Chloé De Bacco, victime de l'attaque du Bataclan, en séance d’ergothérapie à Paris. | BRUNO FERT / PICTURETANK POUR LE MONDE

La semaine s’annonçait sous les meilleurs auspices. Chloé De Bacco avait enfin reçu l’autorisation de prendre légèrement appui sur sa jambe droite. Puis, mardi 22 mars, le cauchemar a recommencé. Dans la chambre de l’hôpital parisien qu’elle n’a guère quittée que pour quelques permissions depuis qu’elle a frôlé la mort au Bataclan, le 13 novembre 2015, la monteuse vidéo de 29 ans a appris la nouvelle des attentats de Bruxelles « en direct sur France Inter ».

Elle n’a pas lâché son smartphone de la journée pour suivre l’évolution de la situation. Même pendant les séances d’ergothérapie et de kinésithérapie… « Bien sûr, des images et des sensations revenaient, raconte-t-elle, mais j’étais surtout bouleversée à l’idée que d’autres gens aient à traverser ce que je traverse, qu’ils soient marqués dans leur chair et dans leur tête, et que leur vie en soit modifiée à tout jamais. »
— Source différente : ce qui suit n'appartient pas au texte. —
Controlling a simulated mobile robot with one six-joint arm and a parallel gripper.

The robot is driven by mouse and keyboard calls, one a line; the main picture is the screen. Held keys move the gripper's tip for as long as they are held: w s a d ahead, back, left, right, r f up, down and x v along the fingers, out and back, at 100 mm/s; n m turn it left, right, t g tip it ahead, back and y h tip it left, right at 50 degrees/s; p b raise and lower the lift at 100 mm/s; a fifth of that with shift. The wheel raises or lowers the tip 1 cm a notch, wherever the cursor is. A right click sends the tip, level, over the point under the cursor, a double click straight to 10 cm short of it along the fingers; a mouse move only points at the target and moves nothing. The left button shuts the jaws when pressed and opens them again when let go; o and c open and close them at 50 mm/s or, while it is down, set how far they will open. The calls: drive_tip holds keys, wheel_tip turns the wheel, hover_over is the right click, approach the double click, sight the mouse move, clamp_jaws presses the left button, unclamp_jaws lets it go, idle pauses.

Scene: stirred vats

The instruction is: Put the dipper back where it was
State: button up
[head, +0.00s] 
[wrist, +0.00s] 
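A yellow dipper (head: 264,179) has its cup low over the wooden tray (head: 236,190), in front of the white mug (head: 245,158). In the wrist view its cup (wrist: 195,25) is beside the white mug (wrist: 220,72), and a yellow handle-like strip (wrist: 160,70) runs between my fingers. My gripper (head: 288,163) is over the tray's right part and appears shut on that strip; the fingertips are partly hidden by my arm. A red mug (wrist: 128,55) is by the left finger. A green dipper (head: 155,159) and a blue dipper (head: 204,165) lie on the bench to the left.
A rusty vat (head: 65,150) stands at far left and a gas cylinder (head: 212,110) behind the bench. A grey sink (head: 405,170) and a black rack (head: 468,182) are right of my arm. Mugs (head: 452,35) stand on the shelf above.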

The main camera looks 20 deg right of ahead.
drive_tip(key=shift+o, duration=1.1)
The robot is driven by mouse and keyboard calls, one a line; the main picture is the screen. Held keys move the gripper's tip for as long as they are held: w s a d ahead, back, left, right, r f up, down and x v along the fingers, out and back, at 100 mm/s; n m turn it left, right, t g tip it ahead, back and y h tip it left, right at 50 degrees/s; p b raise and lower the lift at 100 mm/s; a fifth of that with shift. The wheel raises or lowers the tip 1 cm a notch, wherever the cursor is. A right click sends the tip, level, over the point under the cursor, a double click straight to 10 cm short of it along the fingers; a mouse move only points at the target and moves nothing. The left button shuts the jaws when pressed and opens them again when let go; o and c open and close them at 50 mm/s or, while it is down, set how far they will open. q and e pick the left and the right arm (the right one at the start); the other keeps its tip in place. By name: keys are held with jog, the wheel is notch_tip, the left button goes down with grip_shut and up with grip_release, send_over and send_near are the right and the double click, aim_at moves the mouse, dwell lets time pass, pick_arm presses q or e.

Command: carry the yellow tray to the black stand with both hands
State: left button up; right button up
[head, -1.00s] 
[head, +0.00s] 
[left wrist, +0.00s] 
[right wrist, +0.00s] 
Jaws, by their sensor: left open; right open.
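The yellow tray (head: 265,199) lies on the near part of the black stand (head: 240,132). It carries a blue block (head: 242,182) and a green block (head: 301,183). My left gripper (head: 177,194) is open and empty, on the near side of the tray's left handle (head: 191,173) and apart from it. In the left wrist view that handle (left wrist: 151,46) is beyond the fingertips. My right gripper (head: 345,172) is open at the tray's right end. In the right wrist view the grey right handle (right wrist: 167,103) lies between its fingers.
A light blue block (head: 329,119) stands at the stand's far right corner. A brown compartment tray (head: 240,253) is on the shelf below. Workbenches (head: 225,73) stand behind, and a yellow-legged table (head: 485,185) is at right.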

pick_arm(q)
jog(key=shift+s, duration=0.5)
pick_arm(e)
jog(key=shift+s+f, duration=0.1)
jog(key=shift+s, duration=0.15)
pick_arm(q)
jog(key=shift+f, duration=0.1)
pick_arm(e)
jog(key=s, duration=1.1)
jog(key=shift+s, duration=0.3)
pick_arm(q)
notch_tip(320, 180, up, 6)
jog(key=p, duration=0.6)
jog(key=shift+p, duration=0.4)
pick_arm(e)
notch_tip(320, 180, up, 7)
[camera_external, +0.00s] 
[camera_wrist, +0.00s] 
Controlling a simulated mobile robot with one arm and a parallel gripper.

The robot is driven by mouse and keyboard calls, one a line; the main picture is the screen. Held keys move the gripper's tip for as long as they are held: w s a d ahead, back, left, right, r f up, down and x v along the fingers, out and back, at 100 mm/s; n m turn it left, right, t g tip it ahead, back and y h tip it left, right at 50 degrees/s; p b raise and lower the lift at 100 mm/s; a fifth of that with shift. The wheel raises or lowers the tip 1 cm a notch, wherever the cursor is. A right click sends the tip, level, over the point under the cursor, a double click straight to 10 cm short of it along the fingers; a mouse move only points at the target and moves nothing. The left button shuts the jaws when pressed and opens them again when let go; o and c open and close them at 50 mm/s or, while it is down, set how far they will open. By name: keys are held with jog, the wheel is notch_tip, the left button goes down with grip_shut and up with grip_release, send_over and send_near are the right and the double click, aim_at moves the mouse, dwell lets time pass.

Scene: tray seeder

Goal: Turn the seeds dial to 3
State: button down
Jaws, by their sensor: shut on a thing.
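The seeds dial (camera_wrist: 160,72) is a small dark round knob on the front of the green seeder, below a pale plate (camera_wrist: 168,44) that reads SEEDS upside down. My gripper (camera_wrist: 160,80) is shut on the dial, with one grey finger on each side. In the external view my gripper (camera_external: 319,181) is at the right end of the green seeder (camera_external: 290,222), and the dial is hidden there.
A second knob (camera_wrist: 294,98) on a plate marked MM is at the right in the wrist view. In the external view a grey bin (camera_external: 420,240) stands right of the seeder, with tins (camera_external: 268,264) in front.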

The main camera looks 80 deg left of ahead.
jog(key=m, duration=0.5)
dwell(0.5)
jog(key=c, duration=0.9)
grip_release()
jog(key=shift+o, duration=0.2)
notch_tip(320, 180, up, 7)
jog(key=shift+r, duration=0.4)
L’arrestation de Salah Abdeslam, trois jours plus tôt, avait déjà ébranlé la jeune femme. Comme nombre de survivants des attaques du 13 novembre, Chloé cherche vainement à comprendre « comment et pourquoi, on en est arrivé là ». L’interpellation d’un des auteurs présumés, « vivant », a suscité l’espoir d’obtenir des réponses. Mais le terroriste n’a pas énoncé le moindre remord, et il refuse désormais de s’exprimer.

Ce face à face virtuel avec Daech remplit Chloé d’effroi : « Il ne s’agit plus seulement d’ombres entrevues dans le noir d’une salle de spectacle qui m’ont tiré dessus avant d’être abattus ou de se faire exploser, frissonne-t-elle. Salah Abdeslam est un des visages de Daech. Et ces hommes ont des visages ordinaires. Cela signifie qu’ils peuvent être partout, frapper n’importe quand, avec la même haine aveugle. Et l’idée que leurs attaques puissent devenir banales et quotidiennes m’est insupportable. »

« Comme un vieux couple… »

Avec son amie Fanny Minot, 29 ans, intermittente du spectacle – qui travaillait comme elle régulièrement pour Le Petit Journal de Canal+ –, elle dansait dans la fosse, pendant le concert des Eagles of Death Metal, quand les terroristes sont entrés. Presque immédiatement, Chloé s’est sentie « anesthésiée ». Sérieusement touchée, elle a « fait la morte ».

Quand les policiers l’ont évacuée avant l’assaut final, elle a aperçu le corps sans vie de son amie, à quelques mètres. Sur le mur de sa chambre d’hôpital, elle a épinglé des photographies d’elle. « Fanny et moi étions célibataires, assez proches pour se faire des soirées télé sur le canapé, avec les cheveux gras, en mangeant une pizza, sourit Chloé. Comme un vieux couple… Sa mort m’a traumatisée bien plus que mes blessures. Je ne culpabilise pas d’avoir survécu, je voudrais simplement qu’on soit encore là toutes les deux. »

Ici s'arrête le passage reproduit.